How to Win at Racism.

The speech was poetic and all, and I imagine Mr. Williams meant well, so this is not a critique of him but a comment on black "Hollywood." (And by 'Hollywood,' I mean less a geographic place, and more the entertainment business.)

Let's be honest: black people will be freer when they stop bitching about the white man.

First things first. While Jesse Williams seems like an upstanding guy by all accounts, I think it's pretty safe to say that Williams is a kind of anomaly, perhaps that's why his version of "truth-telling" made an impact in the news cycle.

Or did it? I mean, was he playing another kind of predictable role-?

Version one has the more common one: the black celebrity fraud of the highest, or shall I say lowest degree. Do you want me to name names, or shall I run down the easy-to-find list of booty-shakin'-I-got-this-life-mastered-and-I'm-a-totally-awesome-whore! tattooed on my vulva? Or, I-made-my-name (actually, or) pretending-to-kill-kids-with-drugs-and-guns! of these ex-con/thug-life hyping men? (mind you, I'm not saying white celebrities and the general celebrity lot are much better, but the costs for the black community are greater because we are a population in distress, from health issues, to poverty, to incarceration.)

Version two, is what Williams played.

The Return of Caliban.

Caliban was of course an antagonist from William Shakespeare's play, The Tempest. This work always unsettled me in part because of the wild and weird imagining of Caliban -- as a kind of savage negro man-beast. Here's one academic's analysis; I throw up just a little every time I read this type of crap. But it's good to know, nonetheless. Caliban is, in one sense, an archetype of white and black feeding and rebounding off one other. Caliban references to the white; the white references to Caliban. But neither perception is true.

I mention Caliban in this case because Williams (while handsome and eminently refined) is still playing the role, he's playing the resentful black man. Liberals love this shit. But you know what-? It's not the truth.

Ask yourself - who benefits from fomenting racial tensions? Who gains by blacks continuing to see themselves as victims? Who loses when blacks get their act together-?

"Cultural appropriation," "police violence," "racial inequality," the darling memes of the political left - are these really the problems facing black America?

Society copes with a 'mysteriously' lesser functioning black population. And who's fault is that, celebrities-? The culture you glorify, or the people stupid enough to believe in you?

And it's more than "branding," which Williams is astute enough to acknowledge. Black people are too comfortable commodifying themselves, an understandable post-slavery mindset meshed with the idiocy of unfettered materialism.
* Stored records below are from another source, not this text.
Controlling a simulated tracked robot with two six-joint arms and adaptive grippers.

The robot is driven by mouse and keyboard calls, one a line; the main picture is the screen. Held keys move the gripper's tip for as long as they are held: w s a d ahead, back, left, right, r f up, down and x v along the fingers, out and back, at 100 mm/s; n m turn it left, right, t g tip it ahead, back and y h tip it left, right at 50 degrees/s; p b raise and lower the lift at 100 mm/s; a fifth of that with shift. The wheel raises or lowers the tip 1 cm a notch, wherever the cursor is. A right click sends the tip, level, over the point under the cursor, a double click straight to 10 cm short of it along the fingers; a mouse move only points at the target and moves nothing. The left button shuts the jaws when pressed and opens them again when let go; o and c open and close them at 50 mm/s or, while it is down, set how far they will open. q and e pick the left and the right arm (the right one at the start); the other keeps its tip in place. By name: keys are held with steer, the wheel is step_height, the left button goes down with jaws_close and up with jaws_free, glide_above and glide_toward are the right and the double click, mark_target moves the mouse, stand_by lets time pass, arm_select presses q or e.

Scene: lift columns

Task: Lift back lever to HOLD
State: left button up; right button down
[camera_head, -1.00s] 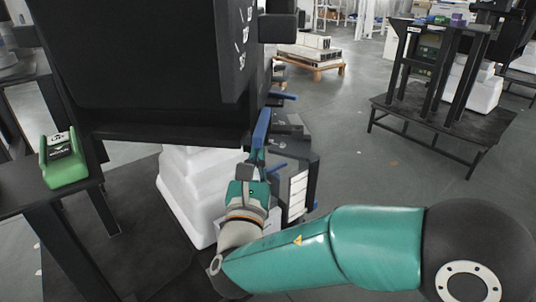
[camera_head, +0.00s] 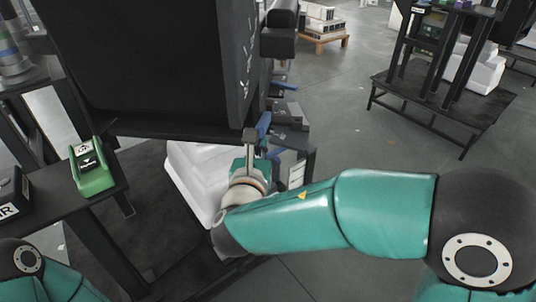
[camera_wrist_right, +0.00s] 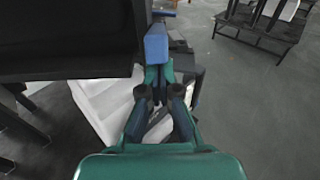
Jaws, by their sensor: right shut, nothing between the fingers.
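A blue lever (camera_head: 263,128) sticks out at the lower right edge of the large black housing. In the wrist view a blue lever end (camera_wrist_right: 156,45) is just beyond my fingertips. My right gripper (camera_head: 250,140) is beside the lever, partly hidden by its own wrist. In the wrist view my right gripper (camera_wrist_right: 158,72) has its fingers closed together with nothing between them, close to the blue end; I cannot tell if they touch. More blue levers (camera_head: 283,86) sit farther back. No HOLD mark is readable. My left gripper is out of view; only part of my left arm shows.
The black housing (camera_head: 160,70) overhangs the work area. A green box (camera_head: 91,170) sits on a dark bench at left. A dark stand (camera_head: 440,90) is at upper right, with open floor before it.

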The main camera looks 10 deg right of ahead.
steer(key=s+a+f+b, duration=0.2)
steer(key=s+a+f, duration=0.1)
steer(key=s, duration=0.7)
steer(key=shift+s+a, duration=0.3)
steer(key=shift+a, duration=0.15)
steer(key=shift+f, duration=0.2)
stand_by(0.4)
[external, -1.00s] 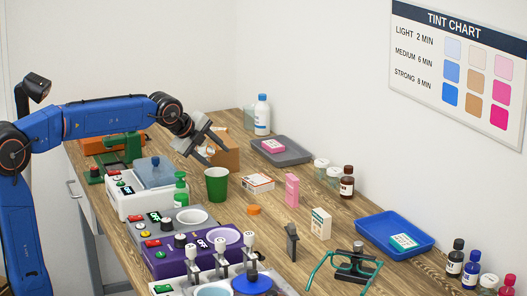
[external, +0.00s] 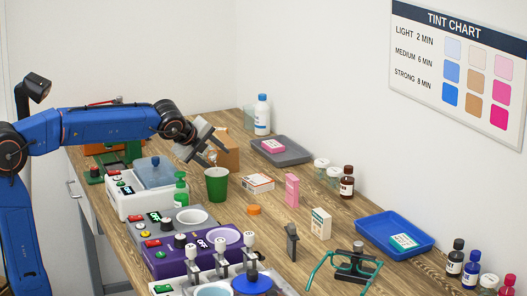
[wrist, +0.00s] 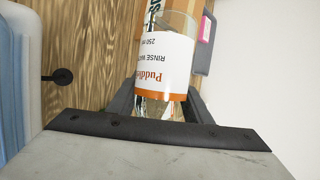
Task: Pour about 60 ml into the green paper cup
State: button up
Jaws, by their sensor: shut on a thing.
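The green paper cup (external: 217,186) stands upright on the bench, open at the top. Its inside cannot be made out. My gripper (external: 207,158) is above and slightly left of the cup, apart from it. In the wrist view, my gripper (wrist: 160,104) is shut on a clear bottle (wrist: 163,70). Its white label has an orange band and reads "RINSE WATER" upside down in that view. Clear liquid seems to show in the bottle. In the external view the bottle is mostly hidden by the fingers, so its tilt is hard to tell.
A cardboard box (external: 228,150) stands behind the gripper. A green pump bottle (external: 181,188) and a white heater unit (external: 137,200) are left of the cup. A small carton (external: 258,182) and an orange cap (external: 254,210) lie to its right. A grey tray (external: 297,157) is farther back.

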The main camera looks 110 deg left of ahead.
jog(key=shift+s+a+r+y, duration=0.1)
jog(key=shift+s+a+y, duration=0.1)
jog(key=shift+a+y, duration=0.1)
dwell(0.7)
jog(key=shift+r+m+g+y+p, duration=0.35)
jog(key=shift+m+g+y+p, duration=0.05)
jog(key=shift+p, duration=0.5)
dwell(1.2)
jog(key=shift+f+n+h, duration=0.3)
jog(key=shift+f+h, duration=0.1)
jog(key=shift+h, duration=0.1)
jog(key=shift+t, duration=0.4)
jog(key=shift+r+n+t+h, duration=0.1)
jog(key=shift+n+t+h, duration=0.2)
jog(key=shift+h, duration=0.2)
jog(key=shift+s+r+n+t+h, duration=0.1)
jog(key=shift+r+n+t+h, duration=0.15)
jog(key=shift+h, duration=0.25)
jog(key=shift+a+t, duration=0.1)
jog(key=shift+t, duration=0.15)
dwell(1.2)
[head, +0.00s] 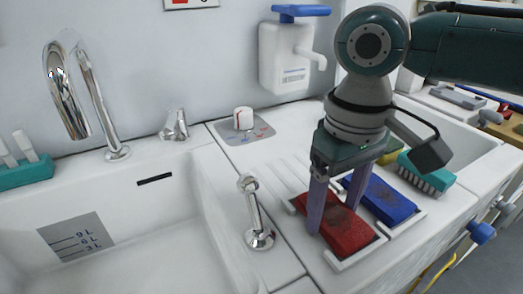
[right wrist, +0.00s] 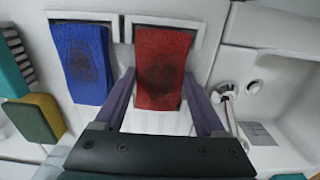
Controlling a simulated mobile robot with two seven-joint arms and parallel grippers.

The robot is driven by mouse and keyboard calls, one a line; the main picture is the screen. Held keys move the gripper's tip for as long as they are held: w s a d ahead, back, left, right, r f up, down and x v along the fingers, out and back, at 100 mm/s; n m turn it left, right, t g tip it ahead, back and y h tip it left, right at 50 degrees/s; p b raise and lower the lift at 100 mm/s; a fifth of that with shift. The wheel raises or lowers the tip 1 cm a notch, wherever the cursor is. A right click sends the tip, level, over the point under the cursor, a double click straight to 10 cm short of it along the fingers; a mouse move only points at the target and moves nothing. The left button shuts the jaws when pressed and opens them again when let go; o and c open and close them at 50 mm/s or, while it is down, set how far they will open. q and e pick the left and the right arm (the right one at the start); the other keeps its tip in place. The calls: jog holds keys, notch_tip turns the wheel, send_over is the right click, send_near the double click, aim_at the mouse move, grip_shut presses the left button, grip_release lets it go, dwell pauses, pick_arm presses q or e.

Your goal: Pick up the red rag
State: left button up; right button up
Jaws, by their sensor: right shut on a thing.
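The red rag (head: 345,232), a flat folded cloth with a dark stain, lies at the white holder near the counter's front edge. My right gripper (head: 336,212) points down over it, with one purple-grey finger on each side, shut on the rag. In the right wrist view the rag (right wrist: 160,62) sits between the two fingers (right wrist: 160,84). I cannot tell whether it is lifted off the holder. My left gripper is in neither view.
A blue rag (head: 385,199) lies just right of the red one. A teal brush (head: 428,175) and a yellow-green sponge (right wrist: 36,117) are beyond it. A tap (head: 256,215) and the sink basin (head: 130,235) are to the left. A soap dispenser (head: 285,55) hangs behind.

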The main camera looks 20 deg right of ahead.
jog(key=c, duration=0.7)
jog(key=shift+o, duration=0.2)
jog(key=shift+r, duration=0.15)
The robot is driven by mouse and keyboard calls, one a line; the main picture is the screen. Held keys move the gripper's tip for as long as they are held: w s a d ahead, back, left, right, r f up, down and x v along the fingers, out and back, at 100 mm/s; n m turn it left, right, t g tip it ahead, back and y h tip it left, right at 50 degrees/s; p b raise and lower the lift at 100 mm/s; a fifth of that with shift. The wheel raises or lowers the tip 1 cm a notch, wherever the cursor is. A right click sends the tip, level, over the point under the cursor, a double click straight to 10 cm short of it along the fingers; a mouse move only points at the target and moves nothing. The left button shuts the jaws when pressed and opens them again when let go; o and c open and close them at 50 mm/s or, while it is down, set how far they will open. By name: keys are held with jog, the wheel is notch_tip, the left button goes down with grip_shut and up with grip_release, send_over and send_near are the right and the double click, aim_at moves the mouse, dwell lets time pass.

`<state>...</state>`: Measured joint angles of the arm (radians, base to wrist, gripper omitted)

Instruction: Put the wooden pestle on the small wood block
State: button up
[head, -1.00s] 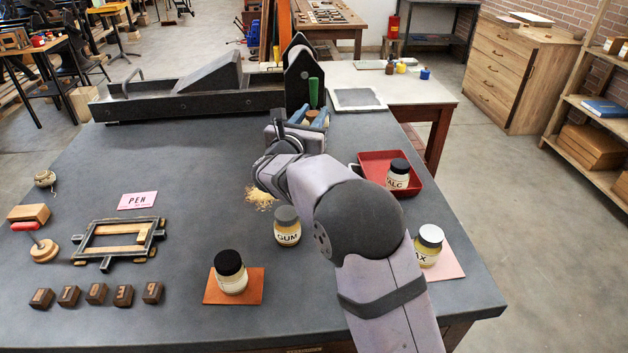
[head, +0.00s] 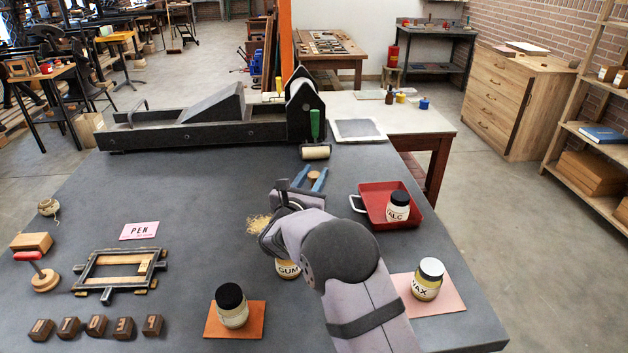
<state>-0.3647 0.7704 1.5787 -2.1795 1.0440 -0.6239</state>
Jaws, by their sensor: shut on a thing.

We need to move beyond that now.

What is endemic to blacks is actually what's facing all of America's poor and lower-middle class - food and shelter insecurity and a sense of wellbeing. You think you're going to find that from a BET Award ceremony? From browbeating every crooked cop?

Please. 

America's intellectual elite, whether they be white, black or something in between, long ago left the realm of reality. 

These entertainment people are fighting imaginary battles. I mean, they are real to them, but not necessarily relevant to regular folks. I do think the industry uses and abuses people, and steals what's good from (black) culture for its own twisted uses, but that's the specific problem of entertainers and not the actual issue facing the average person.

I drove across the country recently and people were eating at McDonald's like it was normal food. No organic veggies, not in the small town in South Carolina where I was, nor at the spot I stopped at in Oklahoma, or Phoenix, or outside Little Rock. First world problems that belie deeper trends.

Walmart - for everything. Not heating home because gas was too expensive.

Real America lives on another plane, the grooves of which are too numerous and complex to water down to "cops" or "gentrification," or whatever other notion is being pumped into the mainstream.